Ten years ago, I published a book of selections from the work of five Australian poets (Fivefathers, Carcanet 1994) from the era of the 1930s to the 1960s, the period just before Australian literary studies became firmly estab­lished at home and abroad. These five, together with two or three others who already had collections in print in Britain, were the prime figures in the finest period our poetry has yet seen, and I wanted to display their work to readers abroad who had missed it in its time or later because of the insularity of older British Empire attitudes. Also, it, was a gesture against the narrow national protectionisms which still impede much poetry in English from reaching its natural public across the whole Anglophone.world. To complete this project, I have now made selections from four of the best Australian poets from before that magical era. These are pioneer voices, but of much more than merely historical interest. They come from the century and a half in which poetry began to be written in Australia, in English, and poets began to have names.
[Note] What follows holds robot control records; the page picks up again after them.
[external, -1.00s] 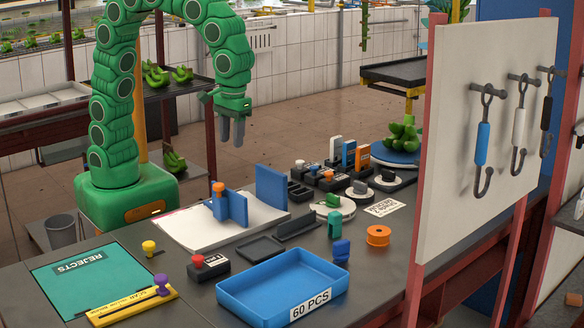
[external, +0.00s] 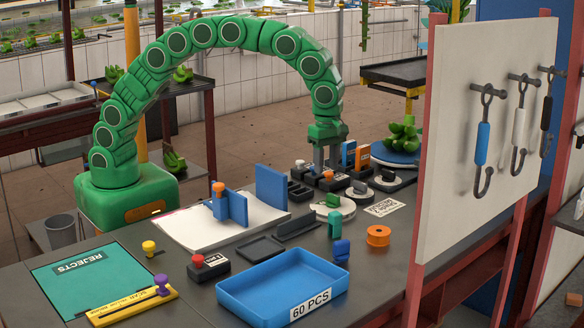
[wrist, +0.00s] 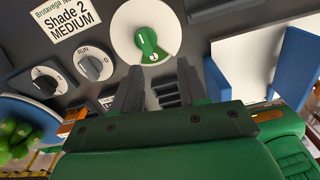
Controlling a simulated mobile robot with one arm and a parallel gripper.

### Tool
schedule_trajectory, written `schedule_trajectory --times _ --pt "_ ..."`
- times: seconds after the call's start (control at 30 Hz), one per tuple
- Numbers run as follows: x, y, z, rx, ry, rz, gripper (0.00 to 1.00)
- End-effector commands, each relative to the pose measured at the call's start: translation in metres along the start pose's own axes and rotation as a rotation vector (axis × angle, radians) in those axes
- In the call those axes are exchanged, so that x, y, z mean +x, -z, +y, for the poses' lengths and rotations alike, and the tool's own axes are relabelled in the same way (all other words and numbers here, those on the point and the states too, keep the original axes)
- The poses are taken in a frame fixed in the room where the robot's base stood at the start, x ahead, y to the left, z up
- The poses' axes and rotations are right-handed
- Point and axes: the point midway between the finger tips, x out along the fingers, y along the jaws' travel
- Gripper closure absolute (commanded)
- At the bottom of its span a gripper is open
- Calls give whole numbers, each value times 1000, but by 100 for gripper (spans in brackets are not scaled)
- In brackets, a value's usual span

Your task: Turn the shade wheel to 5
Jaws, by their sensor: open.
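The shade wheel (external: 333,207) is a white round dial with a green knob (external: 333,201), on the dark bench. In the wrist view the wheel (wrist: 128,22) lies just beyond my fingertips, with its green knob (wrist: 150,44) near the gap between them. My gripper (external: 326,168) is open and empty, pointing down above the bench behind the wheel. Its two fingers (wrist: 159,70) are apart. A card (wrist: 66,20) beside the wheel reads "Shade 2 MEDIUM".
Black-and-white knobs (wrist: 94,66) stand beside the wheel. A black slotted holder (external: 299,192), blue and orange boxes (external: 362,156) and small switches sit close to my gripper.

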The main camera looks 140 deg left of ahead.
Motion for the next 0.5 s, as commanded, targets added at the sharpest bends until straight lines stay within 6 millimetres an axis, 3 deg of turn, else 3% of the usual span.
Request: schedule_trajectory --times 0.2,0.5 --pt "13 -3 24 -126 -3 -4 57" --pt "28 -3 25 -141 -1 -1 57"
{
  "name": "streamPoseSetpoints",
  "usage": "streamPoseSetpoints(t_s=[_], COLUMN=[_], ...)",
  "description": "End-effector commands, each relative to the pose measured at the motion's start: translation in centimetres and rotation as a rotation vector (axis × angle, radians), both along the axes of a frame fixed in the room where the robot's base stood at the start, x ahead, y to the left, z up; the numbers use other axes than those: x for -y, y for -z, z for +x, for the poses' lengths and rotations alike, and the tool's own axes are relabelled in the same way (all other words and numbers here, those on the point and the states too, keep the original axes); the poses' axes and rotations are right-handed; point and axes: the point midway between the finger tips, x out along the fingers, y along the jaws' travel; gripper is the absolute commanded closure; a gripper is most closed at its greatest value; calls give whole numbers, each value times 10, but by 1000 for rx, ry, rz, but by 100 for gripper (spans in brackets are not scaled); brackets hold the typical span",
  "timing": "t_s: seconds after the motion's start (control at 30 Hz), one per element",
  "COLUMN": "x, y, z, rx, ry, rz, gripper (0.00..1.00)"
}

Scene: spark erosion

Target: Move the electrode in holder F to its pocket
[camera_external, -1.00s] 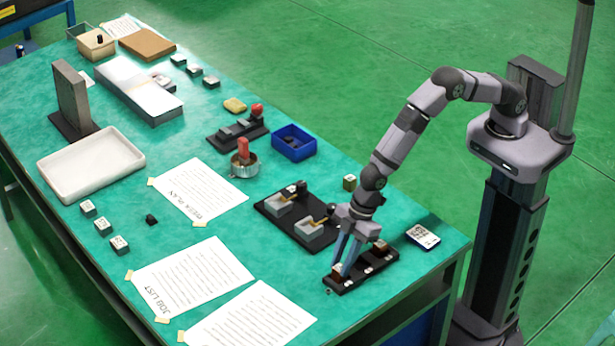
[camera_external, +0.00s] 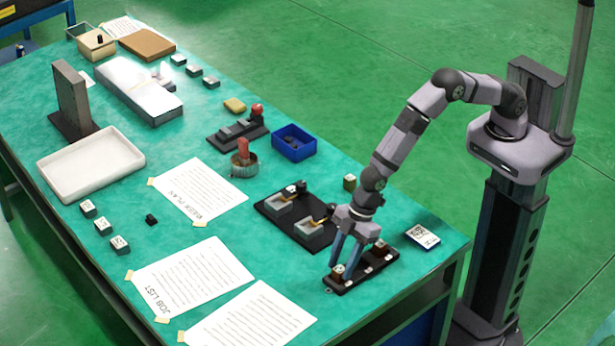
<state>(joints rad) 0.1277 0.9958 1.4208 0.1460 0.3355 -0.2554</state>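My gripper (camera_external: 344,268) is low over the left end of a black rack (camera_external: 370,270) near the front right of the table. Its two fingers are spread apart, one on each side of a small dark and white piece (camera_external: 338,269) seated at that end. The piece is partly hidden, and I cannot tell whether a finger touches it. More small brownish pieces with white tags sit along the rack (camera_external: 379,247). The letters on the holders are too small to read, so I cannot pick out holder F.
A black plate with two grey blocks (camera_external: 312,225) stands just left of my gripper. A blue bin (camera_external: 294,143), a round dish with a red-topped piece (camera_external: 244,165) and a white tray (camera_external: 90,163) stand farther off. Paper sheets (camera_external: 192,279) lie at the front left. A white card (camera_external: 423,236) lies right.

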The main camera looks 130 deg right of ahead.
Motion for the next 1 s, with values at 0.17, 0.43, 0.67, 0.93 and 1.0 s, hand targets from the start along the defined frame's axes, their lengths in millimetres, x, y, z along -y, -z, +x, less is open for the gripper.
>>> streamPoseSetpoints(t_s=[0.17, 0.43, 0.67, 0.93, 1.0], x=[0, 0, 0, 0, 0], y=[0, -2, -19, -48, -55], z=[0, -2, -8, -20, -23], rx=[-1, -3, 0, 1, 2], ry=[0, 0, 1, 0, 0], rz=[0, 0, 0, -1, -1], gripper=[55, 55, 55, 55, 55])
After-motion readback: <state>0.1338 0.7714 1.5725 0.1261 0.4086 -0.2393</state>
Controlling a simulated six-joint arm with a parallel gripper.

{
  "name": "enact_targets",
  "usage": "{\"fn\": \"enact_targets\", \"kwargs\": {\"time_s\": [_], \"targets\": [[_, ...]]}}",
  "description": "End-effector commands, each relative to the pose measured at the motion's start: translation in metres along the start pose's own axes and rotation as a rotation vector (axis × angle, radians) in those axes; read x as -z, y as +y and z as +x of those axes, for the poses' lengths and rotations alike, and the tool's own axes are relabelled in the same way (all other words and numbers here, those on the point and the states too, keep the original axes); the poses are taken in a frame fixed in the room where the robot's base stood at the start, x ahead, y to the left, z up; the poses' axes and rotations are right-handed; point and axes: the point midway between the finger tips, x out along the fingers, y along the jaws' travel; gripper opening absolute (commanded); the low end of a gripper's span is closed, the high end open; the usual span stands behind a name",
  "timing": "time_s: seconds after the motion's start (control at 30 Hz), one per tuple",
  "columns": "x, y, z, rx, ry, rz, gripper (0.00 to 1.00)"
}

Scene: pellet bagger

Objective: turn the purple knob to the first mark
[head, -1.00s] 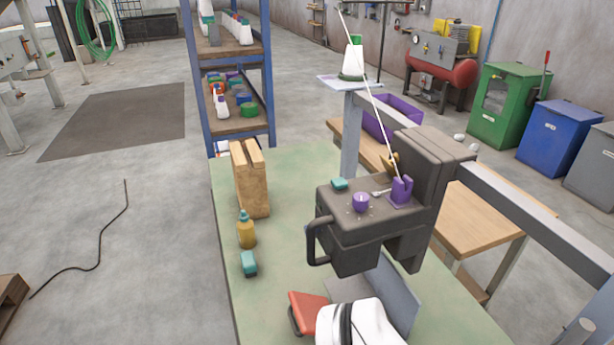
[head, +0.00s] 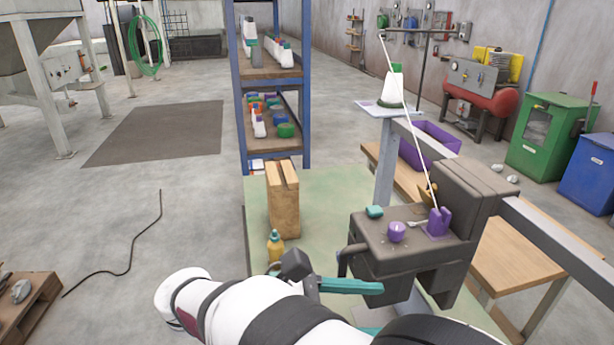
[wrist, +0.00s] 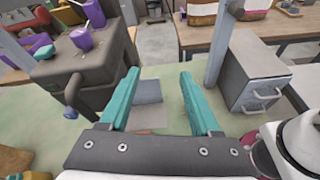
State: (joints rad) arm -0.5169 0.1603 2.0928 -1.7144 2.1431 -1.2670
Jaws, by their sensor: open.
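The purple knob (head: 397,232) sits on the top of the dark grey machine (head: 375,243), left of a purple forked piece (head: 438,222). Its marks are too small to read now. In the wrist view the knob (wrist: 82,39) is at the upper left, with the forked piece (wrist: 95,13) beyond it. My gripper (head: 378,309) has teal fingers and is in front of the machine, apart from the knob. In the wrist view my gripper (wrist: 160,73) is open and empty, and the knob lies outside the fingers, to their left. The second finger is partly hidden in the head view.
A dark handle (wrist: 75,95) juts from the machine near my left finger. A grey drawer box (wrist: 253,80) and a post (wrist: 222,45) stand to the right. A wooden block (head: 284,205) and a yellow bottle (head: 275,246) stand on the green table (head: 325,190).

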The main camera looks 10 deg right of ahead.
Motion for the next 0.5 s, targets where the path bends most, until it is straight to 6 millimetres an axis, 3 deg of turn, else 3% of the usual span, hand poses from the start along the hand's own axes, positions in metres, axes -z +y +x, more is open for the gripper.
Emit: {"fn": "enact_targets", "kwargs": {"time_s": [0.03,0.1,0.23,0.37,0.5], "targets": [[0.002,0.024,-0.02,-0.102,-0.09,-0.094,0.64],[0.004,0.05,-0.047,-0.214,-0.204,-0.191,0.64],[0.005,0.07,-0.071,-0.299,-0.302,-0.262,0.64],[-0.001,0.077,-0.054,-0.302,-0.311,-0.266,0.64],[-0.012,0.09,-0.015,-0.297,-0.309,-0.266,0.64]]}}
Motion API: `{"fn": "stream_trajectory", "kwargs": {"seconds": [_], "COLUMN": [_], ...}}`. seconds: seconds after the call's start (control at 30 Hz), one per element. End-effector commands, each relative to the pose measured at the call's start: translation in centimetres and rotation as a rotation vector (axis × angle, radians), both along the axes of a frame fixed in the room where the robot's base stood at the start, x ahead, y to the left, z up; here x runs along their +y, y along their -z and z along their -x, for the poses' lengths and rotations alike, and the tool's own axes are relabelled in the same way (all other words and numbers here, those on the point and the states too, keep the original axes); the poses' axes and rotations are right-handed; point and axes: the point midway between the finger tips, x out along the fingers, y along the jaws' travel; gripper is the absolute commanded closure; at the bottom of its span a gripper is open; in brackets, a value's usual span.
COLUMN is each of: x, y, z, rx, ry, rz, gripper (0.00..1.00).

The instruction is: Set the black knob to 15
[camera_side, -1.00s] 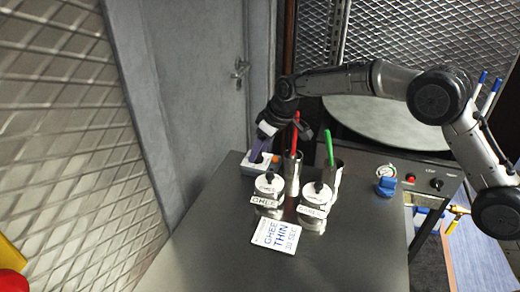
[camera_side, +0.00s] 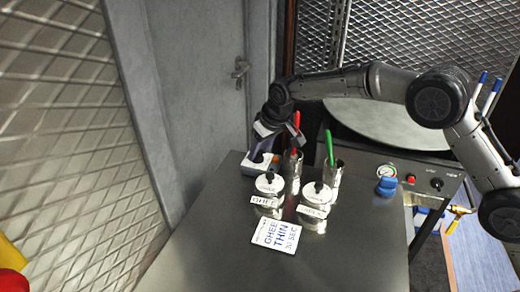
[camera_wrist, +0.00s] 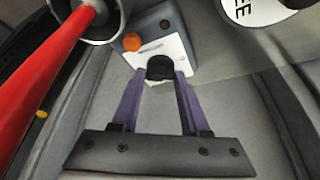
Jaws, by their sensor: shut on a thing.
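A black knob (camera_wrist: 160,67) sits on the pale top plate of a small grey timer-like box (camera_wrist: 170,38), with an orange button (camera_wrist: 132,42) near its corner. In the wrist view my gripper (camera_wrist: 160,76) has its two purple fingers closed on either side of the knob. No scale or number around the knob can be read. In the side view my gripper (camera_side: 262,152) reaches down onto the box (camera_side: 248,168) at the back left of the dark table; the knob itself is hidden there by the fingers.
Steel cups with a red-handled tool (camera_side: 296,125) and a green-handled tool (camera_side: 329,147) stand right of the box. Two lidded tins (camera_side: 269,184) (camera_side: 316,194) and a "GHEE THIN 30 SEC" card (camera_side: 277,235) lie nearer. A panel with a blue knob (camera_side: 386,186) and another black knob (camera_side: 436,183) is at right.

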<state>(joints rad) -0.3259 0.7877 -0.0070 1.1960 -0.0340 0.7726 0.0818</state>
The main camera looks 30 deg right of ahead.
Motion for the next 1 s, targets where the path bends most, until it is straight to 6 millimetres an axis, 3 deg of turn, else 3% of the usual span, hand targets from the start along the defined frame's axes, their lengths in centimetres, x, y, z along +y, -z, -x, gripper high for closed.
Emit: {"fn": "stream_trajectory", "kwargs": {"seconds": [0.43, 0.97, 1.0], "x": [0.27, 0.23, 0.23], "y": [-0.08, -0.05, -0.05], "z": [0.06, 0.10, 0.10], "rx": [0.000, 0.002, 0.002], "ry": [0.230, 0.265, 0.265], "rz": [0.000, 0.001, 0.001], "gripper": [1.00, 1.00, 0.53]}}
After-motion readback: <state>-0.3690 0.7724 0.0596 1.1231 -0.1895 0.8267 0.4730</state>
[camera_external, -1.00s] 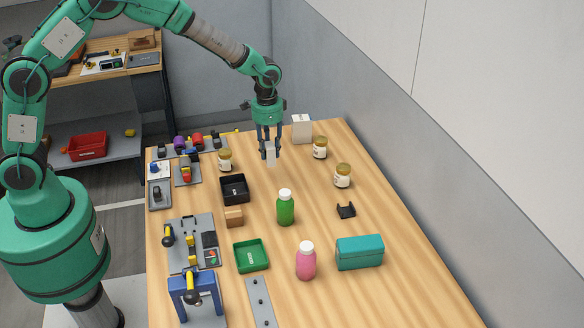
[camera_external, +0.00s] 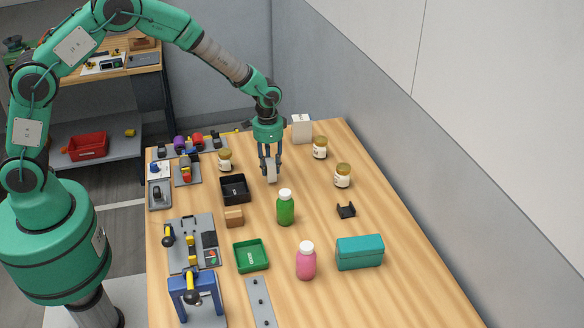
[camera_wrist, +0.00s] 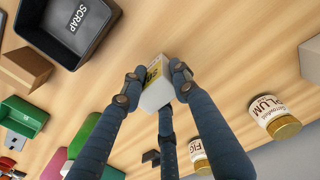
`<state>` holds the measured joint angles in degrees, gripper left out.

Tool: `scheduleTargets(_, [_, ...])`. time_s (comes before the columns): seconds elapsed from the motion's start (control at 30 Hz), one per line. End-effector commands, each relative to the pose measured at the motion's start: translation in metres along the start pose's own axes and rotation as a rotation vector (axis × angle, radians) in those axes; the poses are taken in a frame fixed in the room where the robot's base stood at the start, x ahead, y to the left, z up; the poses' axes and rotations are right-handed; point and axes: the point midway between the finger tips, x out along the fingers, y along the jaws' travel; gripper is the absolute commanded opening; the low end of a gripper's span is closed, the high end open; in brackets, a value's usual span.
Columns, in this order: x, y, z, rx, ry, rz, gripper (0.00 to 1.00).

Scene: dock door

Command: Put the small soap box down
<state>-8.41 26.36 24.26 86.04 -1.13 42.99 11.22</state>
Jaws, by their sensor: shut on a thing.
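The small soap box (camera_external: 271,174) is a little pale box with a yellow and dark label that shows in the wrist view (camera_wrist: 156,93). My gripper (camera_external: 270,165) points down over the back middle of the wooden table (camera_external: 310,185). Its fingers (camera_wrist: 156,84) are shut on the soap box from its sides. The box looks upright and is low over bare wood, to the right of the black tray. I cannot tell whether its bottom touches the table.
The black scrap tray (camera_external: 234,200) stands left of my gripper, and a green bottle (camera_external: 285,208) stands in front. Jars (camera_external: 320,148) (camera_external: 342,176) (camera_external: 225,160) and a white box (camera_external: 301,129) stand around. Bare wood lies right of the soap box.

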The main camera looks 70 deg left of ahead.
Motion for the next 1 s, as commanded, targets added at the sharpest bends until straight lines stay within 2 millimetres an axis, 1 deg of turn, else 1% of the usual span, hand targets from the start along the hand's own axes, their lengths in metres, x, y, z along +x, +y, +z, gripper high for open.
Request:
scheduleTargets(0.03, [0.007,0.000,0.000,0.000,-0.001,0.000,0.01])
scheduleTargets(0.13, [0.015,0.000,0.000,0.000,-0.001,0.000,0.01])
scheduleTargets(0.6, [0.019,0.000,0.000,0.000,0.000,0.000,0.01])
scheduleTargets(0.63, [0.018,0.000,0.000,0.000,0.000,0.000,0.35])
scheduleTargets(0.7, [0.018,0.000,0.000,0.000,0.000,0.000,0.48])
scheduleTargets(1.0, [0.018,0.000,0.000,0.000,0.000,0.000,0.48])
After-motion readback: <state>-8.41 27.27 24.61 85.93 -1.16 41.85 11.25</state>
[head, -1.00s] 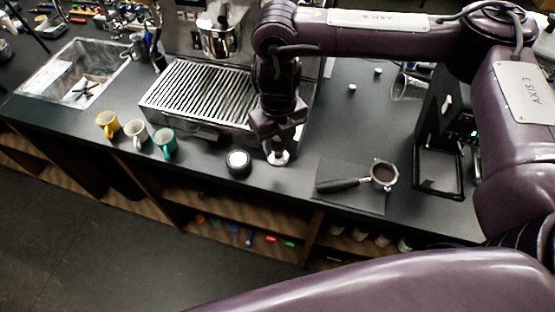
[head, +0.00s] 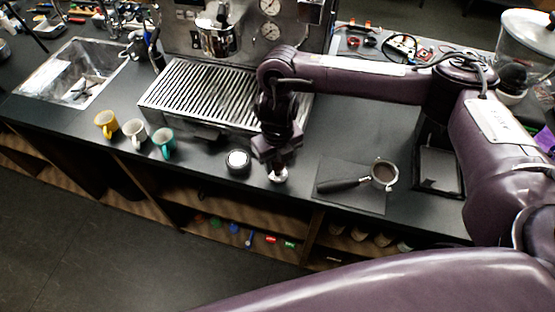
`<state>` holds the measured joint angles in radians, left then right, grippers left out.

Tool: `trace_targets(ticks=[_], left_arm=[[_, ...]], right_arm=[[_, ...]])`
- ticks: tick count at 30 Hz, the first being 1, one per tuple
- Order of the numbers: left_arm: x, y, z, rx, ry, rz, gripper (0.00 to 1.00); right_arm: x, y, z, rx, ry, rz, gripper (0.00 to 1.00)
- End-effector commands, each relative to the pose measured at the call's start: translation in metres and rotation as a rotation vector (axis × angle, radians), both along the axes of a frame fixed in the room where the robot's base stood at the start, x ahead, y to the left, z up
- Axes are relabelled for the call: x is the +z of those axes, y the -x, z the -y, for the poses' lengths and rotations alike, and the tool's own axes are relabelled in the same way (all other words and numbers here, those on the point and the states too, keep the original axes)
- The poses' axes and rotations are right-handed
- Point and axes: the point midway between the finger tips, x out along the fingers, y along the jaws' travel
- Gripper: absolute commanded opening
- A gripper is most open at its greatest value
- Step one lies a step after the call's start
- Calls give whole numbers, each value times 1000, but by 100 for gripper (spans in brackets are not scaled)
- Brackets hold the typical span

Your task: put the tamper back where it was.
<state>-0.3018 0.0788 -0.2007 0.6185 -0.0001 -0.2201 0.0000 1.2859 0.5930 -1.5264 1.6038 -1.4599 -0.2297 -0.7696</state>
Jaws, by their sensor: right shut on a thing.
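My right gripper (head: 277,164) is shut on the tamper (head: 278,175), whose pale, round lower end shows below the fingers. The rest of it is hidden by the gripper. The tamper is upright, at or just above the dark counter near its front edge; I cannot tell whether it touches. A round black piece with a pale top (head: 238,160) stands on the counter a little to its left. The portafilter (head: 383,174), filled with brown coffee, lies on a dark mat (head: 366,202) to the right. My left gripper is not in view.
The espresso machine's slatted drip tray (head: 200,92) is behind my right gripper. Yellow (head: 107,124), white (head: 135,133) and teal (head: 164,142) mugs stand to the left. The grinder (head: 438,165) is at the right, partly behind my arm. Open shelves lie below the counter edge.

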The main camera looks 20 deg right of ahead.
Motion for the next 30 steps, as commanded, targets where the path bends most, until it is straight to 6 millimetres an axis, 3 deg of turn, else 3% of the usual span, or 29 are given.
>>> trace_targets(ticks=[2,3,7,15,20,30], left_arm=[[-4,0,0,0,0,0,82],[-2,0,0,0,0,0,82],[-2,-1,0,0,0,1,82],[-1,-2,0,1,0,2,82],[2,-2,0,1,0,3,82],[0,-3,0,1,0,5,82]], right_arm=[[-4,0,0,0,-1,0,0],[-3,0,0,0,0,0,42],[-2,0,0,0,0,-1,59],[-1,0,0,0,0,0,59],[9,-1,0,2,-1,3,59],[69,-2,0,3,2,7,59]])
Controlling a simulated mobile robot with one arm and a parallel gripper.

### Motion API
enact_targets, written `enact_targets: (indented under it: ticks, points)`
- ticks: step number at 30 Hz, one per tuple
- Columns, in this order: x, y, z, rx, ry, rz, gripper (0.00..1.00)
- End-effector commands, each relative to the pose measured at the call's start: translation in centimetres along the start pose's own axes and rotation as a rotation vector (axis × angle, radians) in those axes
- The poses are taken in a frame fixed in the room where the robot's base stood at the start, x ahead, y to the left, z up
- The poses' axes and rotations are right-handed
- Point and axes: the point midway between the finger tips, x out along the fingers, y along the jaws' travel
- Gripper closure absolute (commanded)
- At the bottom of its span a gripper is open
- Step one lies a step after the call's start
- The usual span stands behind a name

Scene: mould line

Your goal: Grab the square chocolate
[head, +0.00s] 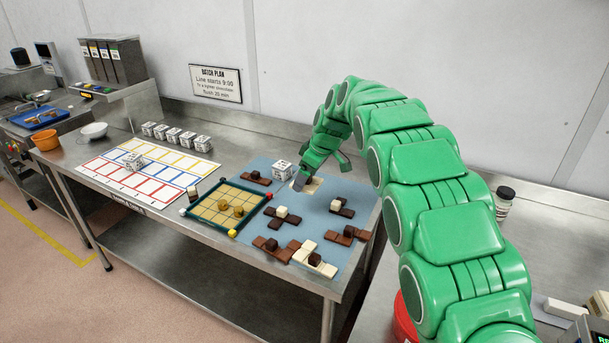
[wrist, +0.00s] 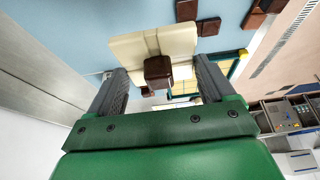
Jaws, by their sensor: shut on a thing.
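A small dark brown cube (wrist: 158,71) sits on this cream piece. In the head view the cream chocolate (head: 315,186) shows only partly beside the finger, the rest hidden by my gripper. I cannot tell whether it touches the mat.
Several brown and cream chocolates with small cubes, such as a dark one (head: 283,221), lie close by on the blue mat (head: 316,222). A yellow grid board (head: 213,219) with green edges is left of them.

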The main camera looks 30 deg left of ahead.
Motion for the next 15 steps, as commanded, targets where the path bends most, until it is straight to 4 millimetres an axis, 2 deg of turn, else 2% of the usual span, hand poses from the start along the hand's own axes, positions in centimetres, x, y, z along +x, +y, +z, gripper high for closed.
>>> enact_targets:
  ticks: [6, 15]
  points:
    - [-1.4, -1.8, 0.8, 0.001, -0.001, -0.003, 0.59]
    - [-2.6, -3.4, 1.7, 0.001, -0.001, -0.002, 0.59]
I have written elsewhere that for the first sixty or more thousand years of human culture in our country, poetry ruled everything; prose only arrived with the First Fleet in 1788. The sacred law of the Aboriginal people was deeply poetic in concept and expression. It was unwritten, and carried in the memory of initiated people down the generations. None of the myriad sacred songs of the land were attributed to known human authors. They were made by the ancestral creator spirits themselves, and formed part of the very body of such spirits, as did the natural sites in which the holy ones dwelt, the dances that honoured and expressed their stories, the paintings at the site and on participants' bodies, and even the devotees themselves during cere­monies. Incarnation is everywhere in Aboriginal religion, and it is by no means wholly a thing of the past. A lesser category of poetry, secular songs composed for enjoyment or comment, is still also practised wherever the tribal languages survive. It is usually known in Aboriginal English as 'rubbish' poetry or 'playabout' poetry, terms more affectionate and less derogatory than they sound. In line with the strict ban on naming the dead, at least for many years after they have passed on, most of these songs and their authors used to vanish from memory after a lifetime, but now some examples and their poets do get remembered, at least in Balanda (European) publications. The Honey Ant Men's Love Song edited by R.M.W. Dixon and Martin Duwell (University of Queensland Press 1990) is a particularly inter­esting sampler of such poetry, from groups all over Australia. Balanda readers will have realised that all Western poetry outside of holy scripture is 'rubbish' verse in Aboriginal terms. Sacred ritual texts can be sampled, but are best approached in standard books of reference in which the native mate­rial has been printed with the formal approval of tribal authorities. And even then it may not be intended for showing to uninitiated Aboriginal people, or to members of the opposite sex.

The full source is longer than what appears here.